Camel coaxing Mongolia
Herders in Mongolia sing to female camels to encourage them to accept newborns in a traditional practice that needs urgent safeguarding, according to Unesco Getty

Unesco has released its list of dying Intangible Cultural Heritage rituals "in need of urgent safeguarding" for 2015. The list features age-old practices followed in Mongolia, Portugal, Colombia, Uganda and Dolni Polog, the former Yugoslav Republic of Macedonia.

Inscription of the dying rituals is an effort to help the new generation keep in touch with their traditional ties and cultural heritage. The list features a range of strange practices ranging from singing of folklore to making cowbells.

Mongolia's coaxing ritual for camels is the first to be inscribed on the list. The ritual is performed by herders who sing and chant to female camels to encourage them to accept a new-born calf or to adopt an orphan. "The coaxer changes the melody depending on the mother's behaviour, which may be initially aggressive, and slowly coaxes her into accepting the calf," says Unesco describing the ritual.

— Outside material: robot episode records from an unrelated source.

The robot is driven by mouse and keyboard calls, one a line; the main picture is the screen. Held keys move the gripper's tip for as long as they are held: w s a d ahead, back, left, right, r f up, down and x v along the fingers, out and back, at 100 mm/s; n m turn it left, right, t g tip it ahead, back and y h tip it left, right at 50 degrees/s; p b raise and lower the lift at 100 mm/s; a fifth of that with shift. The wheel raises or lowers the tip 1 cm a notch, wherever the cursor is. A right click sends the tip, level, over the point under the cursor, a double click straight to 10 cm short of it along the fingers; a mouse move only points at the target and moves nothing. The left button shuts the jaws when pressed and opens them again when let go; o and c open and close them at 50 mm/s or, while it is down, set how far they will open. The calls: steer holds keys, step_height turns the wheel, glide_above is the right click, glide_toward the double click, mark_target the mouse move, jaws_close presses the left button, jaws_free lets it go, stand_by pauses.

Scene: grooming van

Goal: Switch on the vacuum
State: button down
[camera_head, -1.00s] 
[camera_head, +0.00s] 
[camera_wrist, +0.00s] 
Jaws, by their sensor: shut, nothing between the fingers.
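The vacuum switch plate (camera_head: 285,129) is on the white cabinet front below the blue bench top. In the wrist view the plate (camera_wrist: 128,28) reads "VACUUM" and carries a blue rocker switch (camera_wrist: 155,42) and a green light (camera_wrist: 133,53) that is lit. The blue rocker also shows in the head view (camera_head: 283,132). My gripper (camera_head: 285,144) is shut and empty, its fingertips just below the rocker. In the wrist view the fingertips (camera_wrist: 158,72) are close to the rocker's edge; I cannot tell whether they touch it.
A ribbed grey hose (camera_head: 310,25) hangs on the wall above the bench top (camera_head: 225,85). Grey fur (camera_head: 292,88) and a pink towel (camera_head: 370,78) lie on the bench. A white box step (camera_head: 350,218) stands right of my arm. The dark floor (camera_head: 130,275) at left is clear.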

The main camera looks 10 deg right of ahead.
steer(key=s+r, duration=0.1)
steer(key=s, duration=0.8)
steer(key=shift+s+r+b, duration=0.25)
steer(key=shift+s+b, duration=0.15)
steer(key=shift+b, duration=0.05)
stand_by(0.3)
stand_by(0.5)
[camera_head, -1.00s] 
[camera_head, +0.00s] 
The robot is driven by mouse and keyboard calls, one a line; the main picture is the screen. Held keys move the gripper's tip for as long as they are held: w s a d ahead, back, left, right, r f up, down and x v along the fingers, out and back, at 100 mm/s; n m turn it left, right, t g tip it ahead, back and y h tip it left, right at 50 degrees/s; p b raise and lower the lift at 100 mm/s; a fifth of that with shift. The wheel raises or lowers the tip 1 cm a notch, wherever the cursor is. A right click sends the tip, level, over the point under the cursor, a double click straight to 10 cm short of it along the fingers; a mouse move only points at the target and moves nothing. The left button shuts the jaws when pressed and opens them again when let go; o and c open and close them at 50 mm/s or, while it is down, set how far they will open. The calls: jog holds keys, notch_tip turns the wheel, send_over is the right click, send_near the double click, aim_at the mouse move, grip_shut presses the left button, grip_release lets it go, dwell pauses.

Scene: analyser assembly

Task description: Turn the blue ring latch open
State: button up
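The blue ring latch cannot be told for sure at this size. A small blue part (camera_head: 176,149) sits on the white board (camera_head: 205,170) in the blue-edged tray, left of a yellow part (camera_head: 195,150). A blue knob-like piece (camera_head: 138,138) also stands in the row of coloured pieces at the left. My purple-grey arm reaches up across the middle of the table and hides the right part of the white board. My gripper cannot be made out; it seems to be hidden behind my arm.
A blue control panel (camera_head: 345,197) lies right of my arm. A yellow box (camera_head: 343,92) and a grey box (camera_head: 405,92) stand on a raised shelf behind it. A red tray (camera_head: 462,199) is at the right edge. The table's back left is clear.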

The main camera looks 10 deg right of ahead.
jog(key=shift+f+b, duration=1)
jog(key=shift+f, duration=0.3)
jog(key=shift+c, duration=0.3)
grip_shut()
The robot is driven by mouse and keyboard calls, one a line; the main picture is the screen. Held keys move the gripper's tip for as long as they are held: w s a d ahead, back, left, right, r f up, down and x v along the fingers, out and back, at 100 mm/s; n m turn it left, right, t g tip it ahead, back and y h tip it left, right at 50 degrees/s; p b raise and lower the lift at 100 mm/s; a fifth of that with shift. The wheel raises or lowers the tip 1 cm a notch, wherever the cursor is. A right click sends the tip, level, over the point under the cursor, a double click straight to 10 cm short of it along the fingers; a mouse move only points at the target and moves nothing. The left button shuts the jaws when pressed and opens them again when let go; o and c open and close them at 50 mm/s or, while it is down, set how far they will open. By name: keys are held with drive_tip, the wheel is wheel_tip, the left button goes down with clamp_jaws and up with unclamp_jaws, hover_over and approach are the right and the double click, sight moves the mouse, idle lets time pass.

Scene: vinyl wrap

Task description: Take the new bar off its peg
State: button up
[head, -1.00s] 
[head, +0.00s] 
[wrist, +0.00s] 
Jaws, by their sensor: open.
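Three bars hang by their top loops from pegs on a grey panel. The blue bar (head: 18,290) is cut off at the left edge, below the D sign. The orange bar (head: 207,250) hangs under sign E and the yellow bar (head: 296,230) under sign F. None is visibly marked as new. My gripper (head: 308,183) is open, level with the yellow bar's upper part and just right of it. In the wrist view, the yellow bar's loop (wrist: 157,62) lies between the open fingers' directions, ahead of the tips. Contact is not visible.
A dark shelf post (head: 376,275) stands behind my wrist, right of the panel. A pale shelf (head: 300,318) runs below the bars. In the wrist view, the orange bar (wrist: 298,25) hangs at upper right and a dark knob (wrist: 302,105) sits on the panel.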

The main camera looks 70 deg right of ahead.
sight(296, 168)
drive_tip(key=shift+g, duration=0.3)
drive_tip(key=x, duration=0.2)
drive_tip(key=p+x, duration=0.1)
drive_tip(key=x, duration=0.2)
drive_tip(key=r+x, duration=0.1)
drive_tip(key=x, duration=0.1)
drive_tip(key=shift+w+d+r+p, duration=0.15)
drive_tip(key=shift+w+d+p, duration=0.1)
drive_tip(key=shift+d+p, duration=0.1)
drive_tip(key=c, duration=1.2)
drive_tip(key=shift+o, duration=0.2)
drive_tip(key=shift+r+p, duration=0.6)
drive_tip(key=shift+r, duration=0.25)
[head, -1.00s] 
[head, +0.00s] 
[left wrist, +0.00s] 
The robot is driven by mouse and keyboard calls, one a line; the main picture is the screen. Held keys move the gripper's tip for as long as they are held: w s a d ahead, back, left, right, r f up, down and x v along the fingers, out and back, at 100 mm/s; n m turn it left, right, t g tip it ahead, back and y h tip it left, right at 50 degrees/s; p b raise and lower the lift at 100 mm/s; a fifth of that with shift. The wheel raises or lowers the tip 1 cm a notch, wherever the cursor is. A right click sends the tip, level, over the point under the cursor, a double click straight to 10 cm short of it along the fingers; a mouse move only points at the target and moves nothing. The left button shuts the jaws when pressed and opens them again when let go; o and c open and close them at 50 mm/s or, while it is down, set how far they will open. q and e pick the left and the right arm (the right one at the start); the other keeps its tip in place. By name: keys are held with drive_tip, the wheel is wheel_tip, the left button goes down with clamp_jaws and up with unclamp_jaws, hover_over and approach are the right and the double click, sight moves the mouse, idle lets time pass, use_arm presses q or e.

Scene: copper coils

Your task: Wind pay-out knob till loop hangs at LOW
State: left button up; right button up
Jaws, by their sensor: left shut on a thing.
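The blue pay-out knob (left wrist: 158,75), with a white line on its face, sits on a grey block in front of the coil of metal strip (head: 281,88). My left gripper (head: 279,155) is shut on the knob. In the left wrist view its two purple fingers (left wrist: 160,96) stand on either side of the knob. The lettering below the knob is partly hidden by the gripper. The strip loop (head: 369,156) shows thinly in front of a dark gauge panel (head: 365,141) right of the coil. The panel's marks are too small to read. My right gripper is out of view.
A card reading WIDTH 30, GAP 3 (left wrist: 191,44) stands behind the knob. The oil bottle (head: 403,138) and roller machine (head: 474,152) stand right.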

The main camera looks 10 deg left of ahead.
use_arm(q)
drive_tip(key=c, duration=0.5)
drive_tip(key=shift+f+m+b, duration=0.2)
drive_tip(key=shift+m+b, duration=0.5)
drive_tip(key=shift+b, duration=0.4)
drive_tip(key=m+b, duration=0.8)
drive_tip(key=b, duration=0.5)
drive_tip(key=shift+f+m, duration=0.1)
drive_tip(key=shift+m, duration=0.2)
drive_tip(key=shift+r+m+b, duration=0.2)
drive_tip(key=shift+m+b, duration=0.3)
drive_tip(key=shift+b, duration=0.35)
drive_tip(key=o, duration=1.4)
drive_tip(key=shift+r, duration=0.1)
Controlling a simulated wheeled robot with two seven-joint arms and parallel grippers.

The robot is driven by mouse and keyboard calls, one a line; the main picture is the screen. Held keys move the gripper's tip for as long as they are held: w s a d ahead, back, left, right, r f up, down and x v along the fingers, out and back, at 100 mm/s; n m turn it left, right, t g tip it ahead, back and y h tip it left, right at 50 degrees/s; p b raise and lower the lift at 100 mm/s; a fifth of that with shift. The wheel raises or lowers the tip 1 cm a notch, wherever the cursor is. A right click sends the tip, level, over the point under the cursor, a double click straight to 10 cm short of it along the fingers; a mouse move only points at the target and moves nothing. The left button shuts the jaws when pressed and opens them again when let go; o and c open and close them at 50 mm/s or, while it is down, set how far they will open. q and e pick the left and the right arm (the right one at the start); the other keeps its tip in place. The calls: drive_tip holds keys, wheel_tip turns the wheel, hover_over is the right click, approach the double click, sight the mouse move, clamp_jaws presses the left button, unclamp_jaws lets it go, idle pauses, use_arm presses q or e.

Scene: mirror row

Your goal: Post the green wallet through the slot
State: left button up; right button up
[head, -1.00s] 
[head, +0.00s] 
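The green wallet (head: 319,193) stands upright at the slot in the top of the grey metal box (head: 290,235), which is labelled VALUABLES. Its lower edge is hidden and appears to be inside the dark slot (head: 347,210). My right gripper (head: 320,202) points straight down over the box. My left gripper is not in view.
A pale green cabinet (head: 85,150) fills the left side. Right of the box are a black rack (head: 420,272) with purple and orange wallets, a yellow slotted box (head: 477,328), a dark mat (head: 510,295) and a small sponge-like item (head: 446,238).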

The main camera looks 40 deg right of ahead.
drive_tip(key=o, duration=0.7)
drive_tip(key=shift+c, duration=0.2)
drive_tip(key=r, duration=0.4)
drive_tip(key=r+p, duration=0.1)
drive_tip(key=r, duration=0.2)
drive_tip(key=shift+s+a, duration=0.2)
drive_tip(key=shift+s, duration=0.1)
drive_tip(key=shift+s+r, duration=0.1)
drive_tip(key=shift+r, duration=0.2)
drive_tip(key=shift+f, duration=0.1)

Glasoechko, a traditional form of vocal music followed in Dolni Polog, is yet another to make it to the Unesco list. It is usually performed in a group of not more than three male singers. Songs are sung in a polyphonic manner accompanied by a shepherd's flute and bagpipe. The music that sounds delightful to the ears at weddings and other social gatherings is on the decline due to migration of its bearers following the civil war conflict in 2001.

"Younger generations have extremely limited exposure to Glasoechko performances and older generations consider there is insufficient interest to warrant continued transmission. There are no recordings of Glasoechko songs and in its present state the tradition seems to verge on extinction."

Uganda's Koogere storytelling folk expression that celebrates female heroism and highlights the importance of wisdom, education and knowledge is on the decline in the wake of formal education. The ethnic cultural practice of the indigenous people of Uganda has been inscribed on the list as it "facilitates shared actions, recreation, wisdom, learning and inter-generational transfer of information, values and skills."

The handmade cowbell of Portugal is another heritage item that needs to be encouraged, according to Unesco. Made from iron, the making of these cowbells is increasingly becoming unsustainable due to recent socioeconomic changes, it says. "New grazing methods have largely obviated the need for shepherds and cowbells are increasingly made using cheaper industrial techniques. At present, there are only 11 surviving workshops and 13 cowbell makers, 9 of whom are over 70 years old."

The fifth and last ritual to make it to Unesco's intangible heritage list is Colombia's Vallenato music. The traditional music consists of lyrics that "interpret the world through stories that mix realism and fantasy, expressed through songs that are nostalgic, joyful, sarcastic and humorous."